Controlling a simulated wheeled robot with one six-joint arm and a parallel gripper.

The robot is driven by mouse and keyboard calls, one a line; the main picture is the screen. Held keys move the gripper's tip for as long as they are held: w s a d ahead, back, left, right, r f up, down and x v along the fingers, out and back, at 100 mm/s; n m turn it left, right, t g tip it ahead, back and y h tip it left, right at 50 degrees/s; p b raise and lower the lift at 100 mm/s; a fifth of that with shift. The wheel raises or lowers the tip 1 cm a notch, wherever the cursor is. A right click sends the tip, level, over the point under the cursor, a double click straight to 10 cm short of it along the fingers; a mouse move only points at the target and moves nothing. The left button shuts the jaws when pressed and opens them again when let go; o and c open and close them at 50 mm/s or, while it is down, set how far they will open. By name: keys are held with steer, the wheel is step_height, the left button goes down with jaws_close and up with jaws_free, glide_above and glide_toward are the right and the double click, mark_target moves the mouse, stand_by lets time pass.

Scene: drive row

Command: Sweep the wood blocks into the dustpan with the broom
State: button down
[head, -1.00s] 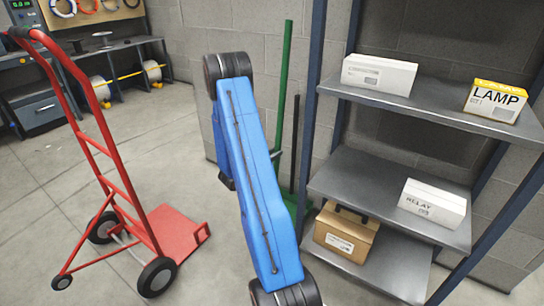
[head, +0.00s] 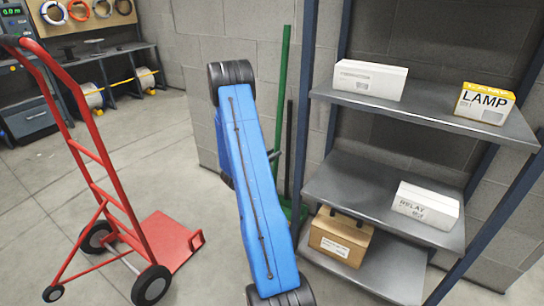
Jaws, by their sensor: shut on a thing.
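A tall green pole (head: 282,90), which looks like the broom's handle, stands upright against the block wall behind my blue arm. A thinner dark pole (head: 289,150) stands next to it. A green part at floor level (head: 301,210) shows between my arm and the shelf, partly hidden; I cannot tell whether it is the broom head or the dustpan. No wood blocks are in view.
A red hand truck (head: 110,185) stands at left. At right, a metal shelf unit (head: 350,190) holds white boxes, a LAMP box (head: 485,102) and a brown box (head: 340,236). A workbench (head: 95,58) stands at back left. Floor between truck and wall is clear.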

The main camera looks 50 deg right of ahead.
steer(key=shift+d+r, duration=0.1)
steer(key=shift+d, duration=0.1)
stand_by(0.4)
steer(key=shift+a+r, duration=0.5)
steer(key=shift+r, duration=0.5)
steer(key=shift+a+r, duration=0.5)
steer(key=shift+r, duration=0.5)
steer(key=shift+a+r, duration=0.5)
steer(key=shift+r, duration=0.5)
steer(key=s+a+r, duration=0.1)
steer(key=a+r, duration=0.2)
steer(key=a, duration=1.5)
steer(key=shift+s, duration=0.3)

*-*-*

Extract every line of the data exactly; pictures stay out.

Controlling a simulated wheeled robot with one six-joint arm and a parallel gripper.

The robot is driven by mouse and keyboard calls, one a line; the main picture is the screen. Held keys move the gripper's tip for as long as they are held: w s a d ahead, back, left, right, r f up, down and x v along the fingers, out and back, at 100 mm/s; n m turn it left, right, t g tip it ahead, back and y h tip it left, right at 50 degrees/s; p b raise and lower the lift at 100 mm/s; a fifth of that with shift. The wheel raises or lowers the tip 1 cm a notch, wherever the cursor is. A right click sends the tip, level, over the point under the cursor, a double click straight to 10 cm short of it along the fingers; a mouse move only points at the target and moves nothing. The left button shuts the jaws when pressed and opens them again when let go; o and c open and close them at 50 mm/s or, while it is down, set how far they will open. By name: keys are held with steer, the wheel is step_height, the left button goes down with jaws_close and up with jaws_free, glide_above and glide_toward are the right and the double click, mark_target moves the mouse, stand_by lets time pass.

Scene: drive row

Command: Sweep the wood blocks into the dustpan with the broom
State: button down
[head, -1.00s] 
[head, +0.00s] 
Jaws, by their sensor: shut on a thing.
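A tall green pole (head: 282,90), which looks like the broom's handle, stands upright against the block wall behind my blue arm. A thinner dark pole (head: 289,150) stands next to it. A green part at floor level (head: 301,210) shows between my arm and the shelf, partly hidden; I cannot tell whether it is the broom head or the dustpan. No wood blocks are in view.
A red hand truck (head: 110,185) stands at left. At right, a metal shelf unit (head: 350,190) holds white boxes, a LAMP box (head: 485,102) and a brown box (head: 340,236). A workbench (head: 95,58) stands at back left. Floor between truck and wall is clear.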

The main camera looks 50 deg right of ahead.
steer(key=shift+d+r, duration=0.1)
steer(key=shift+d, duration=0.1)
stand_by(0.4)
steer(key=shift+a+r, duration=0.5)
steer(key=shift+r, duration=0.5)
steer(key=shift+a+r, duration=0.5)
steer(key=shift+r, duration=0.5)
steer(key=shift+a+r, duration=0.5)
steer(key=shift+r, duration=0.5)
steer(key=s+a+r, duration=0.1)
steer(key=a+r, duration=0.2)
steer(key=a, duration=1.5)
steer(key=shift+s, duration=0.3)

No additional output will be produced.